## Data section:
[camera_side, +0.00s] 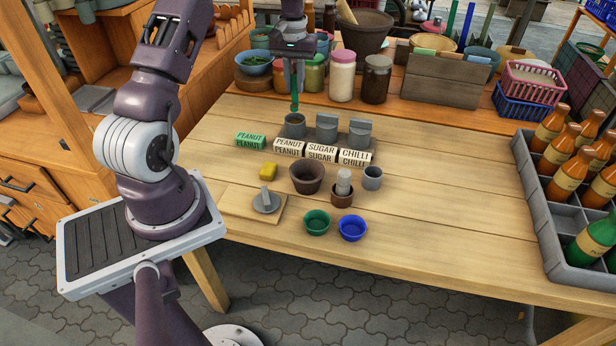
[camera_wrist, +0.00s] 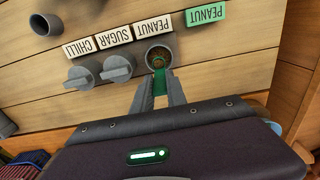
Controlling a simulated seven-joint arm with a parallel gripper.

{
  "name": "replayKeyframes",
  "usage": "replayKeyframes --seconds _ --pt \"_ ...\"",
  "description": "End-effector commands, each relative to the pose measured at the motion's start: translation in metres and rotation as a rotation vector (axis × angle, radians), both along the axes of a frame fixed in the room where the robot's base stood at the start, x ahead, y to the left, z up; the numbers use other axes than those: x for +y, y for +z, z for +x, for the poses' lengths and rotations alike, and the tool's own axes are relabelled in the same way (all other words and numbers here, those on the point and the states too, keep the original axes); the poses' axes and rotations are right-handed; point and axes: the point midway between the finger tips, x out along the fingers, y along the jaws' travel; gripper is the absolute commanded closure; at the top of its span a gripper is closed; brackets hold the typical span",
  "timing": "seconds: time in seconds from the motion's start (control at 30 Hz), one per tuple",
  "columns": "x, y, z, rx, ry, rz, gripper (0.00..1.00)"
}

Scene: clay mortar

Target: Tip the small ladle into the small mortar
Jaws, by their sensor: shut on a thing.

## What to produce:
From the line that contains "Controlling a simulated" through the line that contains "--seconds _ --pt", reproduce every line exactly, both end lines included.

## Task output:
Controlling a simulated seven-joint arm with a parallel gripper.

{
  "name": "replayKeyframes",
  "usage": "replayKeyframes --seconds _ --pt \"_ ...\"",

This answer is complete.